Small FPGA things: contineous integration

Showing posts with label contineous integration. Show all posts

Sunday, 23 February 2020

The Robin SoC on the iCEbreaker: current status

The main focus in the last couple of weeks has been on the simplification of the CPU and ALU.

Simplification

The main decoding loop in the CPU was rather convoluted so both were redesigned a bit to improve readability of the Verilog code as well as reduce resource consumption. (The ALU code was updated in place, the CPU code got a new file)

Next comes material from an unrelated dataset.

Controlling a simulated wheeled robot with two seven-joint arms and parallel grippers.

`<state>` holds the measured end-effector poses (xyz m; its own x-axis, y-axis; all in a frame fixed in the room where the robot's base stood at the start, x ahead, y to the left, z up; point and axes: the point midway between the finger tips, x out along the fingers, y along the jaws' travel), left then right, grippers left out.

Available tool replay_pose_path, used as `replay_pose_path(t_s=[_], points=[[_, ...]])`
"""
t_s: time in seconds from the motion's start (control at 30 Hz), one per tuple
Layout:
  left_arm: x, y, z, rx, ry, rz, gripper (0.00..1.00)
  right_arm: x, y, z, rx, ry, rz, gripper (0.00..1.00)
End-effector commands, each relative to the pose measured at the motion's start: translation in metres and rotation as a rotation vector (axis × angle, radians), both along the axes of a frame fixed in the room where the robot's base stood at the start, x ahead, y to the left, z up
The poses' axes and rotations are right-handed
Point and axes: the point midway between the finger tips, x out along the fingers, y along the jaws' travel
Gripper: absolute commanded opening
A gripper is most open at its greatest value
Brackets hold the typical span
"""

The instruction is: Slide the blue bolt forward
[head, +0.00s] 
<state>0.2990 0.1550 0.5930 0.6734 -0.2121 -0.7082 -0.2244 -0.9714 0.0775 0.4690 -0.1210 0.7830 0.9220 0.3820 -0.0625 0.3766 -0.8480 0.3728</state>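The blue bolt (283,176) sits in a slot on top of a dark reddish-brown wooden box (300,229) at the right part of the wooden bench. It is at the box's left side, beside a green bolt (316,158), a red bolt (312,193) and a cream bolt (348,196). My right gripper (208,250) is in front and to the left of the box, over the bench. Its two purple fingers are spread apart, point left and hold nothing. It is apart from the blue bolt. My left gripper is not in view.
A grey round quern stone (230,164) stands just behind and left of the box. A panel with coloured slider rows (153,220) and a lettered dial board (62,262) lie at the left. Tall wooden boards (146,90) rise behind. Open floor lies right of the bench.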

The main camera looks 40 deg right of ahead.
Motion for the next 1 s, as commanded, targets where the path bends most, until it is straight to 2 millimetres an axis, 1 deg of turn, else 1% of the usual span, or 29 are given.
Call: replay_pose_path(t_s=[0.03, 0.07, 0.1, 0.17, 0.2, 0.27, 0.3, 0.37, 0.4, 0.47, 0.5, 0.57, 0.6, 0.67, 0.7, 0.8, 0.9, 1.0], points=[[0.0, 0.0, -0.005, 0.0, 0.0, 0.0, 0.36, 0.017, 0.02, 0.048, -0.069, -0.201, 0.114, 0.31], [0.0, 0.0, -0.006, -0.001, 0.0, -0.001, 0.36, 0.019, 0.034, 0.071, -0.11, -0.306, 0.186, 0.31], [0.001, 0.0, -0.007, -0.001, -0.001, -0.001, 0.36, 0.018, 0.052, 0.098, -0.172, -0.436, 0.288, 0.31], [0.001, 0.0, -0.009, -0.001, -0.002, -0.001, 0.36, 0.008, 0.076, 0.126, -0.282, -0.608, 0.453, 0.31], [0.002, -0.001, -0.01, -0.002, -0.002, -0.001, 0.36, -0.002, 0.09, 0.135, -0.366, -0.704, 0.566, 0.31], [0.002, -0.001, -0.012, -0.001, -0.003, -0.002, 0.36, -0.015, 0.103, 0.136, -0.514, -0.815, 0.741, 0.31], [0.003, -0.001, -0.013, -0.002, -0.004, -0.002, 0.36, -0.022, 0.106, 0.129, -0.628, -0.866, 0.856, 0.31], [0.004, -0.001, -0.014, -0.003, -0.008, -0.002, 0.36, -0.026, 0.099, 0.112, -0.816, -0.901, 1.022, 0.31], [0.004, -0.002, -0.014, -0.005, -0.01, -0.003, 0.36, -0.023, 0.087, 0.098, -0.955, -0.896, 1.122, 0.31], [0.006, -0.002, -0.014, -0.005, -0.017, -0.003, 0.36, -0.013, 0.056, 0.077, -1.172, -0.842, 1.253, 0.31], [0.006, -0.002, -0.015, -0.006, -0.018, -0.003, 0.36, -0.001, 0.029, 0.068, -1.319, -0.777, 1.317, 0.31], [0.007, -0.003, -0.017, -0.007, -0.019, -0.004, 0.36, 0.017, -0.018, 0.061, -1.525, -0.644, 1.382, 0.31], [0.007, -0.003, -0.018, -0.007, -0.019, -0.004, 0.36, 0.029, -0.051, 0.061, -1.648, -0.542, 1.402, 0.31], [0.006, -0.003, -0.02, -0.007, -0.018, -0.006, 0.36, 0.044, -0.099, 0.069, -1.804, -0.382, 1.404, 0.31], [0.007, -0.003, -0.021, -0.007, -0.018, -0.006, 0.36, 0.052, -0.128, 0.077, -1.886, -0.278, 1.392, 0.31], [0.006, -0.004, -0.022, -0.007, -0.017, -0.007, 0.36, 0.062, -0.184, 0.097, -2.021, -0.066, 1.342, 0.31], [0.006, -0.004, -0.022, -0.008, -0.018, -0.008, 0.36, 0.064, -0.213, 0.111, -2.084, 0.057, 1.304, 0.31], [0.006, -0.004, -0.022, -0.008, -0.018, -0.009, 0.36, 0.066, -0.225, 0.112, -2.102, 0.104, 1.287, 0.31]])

Because by now I also have some experience with the code that is being generated by the compiler, I was able to remove unused instructions and ALU operations. Previously the pop, push and setxxx instructions were considered sub-instructions within one special opcode, now they are individual instructions (in case of pop and push) or rolled into a single set-and-branch instruction. The new instruction set architecture was highlighted in a separate article.

Less resources

All in all this redesign shrunk the number of LUTs consumed from 5279 (yes, just one LUT removed from 100%) to 4879 (92%), which is pretty neat because it leaves some room for additional functionality or tweaks. The biggest challenge by the way is Yosys: even slight changes in the design, like assigning different values to labels of a case statement that is not full, may result in a different number of LUTs consumed. This is something that needs some more research, maybe Yosys offers additional optimization options that let me get the lowest resource count in a more predictable manner.

Better testing

A significant amount of effort was spent on designing more and better regression tests. Both for the SoC and the support programs (assembler, simulator, ...) regression tests and syntax checkers were added. Most of these were also added to GitHub push actions, with the exception of the actual hardware tests because I cannot run those on GitHub. And of course this mainly done to show a few green banners on the repository home page 😀

Bug fixes

With a better testing framework in place it is far easier to check whether changes don't inadvertently break something. This was put to work in fixing one of the more annoying bugs left in the ALU design: previously shift left by more than 31 and shift right by 0 did not give a proper result. This is now fixed.

Frustrations

The up5k on the iCEbreaker board has 8 dsp cores. We currently use 4 of them to implement 32x32 bit multiplication. The SB_MAC16 primitives we use for this are inferred by Yosys from some multiplication statements we use in the ALU (i.e. we do not instantiate them directly) and work fine.
However, when I want to instantiate some of them directly and configure them to be used as 32 bit adders these instantiations will still multiply instead of add! No matter what I do, the result stays teh same. I have to admit I have no idea how Yosys infers stuff so it might very well be that my direct instantiation gets rewritten by some Yosys stage, so I will have to do some more research here.

What next?

I think next on the agenda is performance: I think I use too many read states for the fetch/decode/execute cycle. The Lattice technical documentation seems to imply we can read and write new data every clock cycle, at least for block ram. Unfortunately the docs for the SPRAM are less clear. Anyway, this area for sure needs some attention.

Sunday, 16 February 2020

Regression tests

In a previous post I mentioned the importance of creating a proper framework for testing.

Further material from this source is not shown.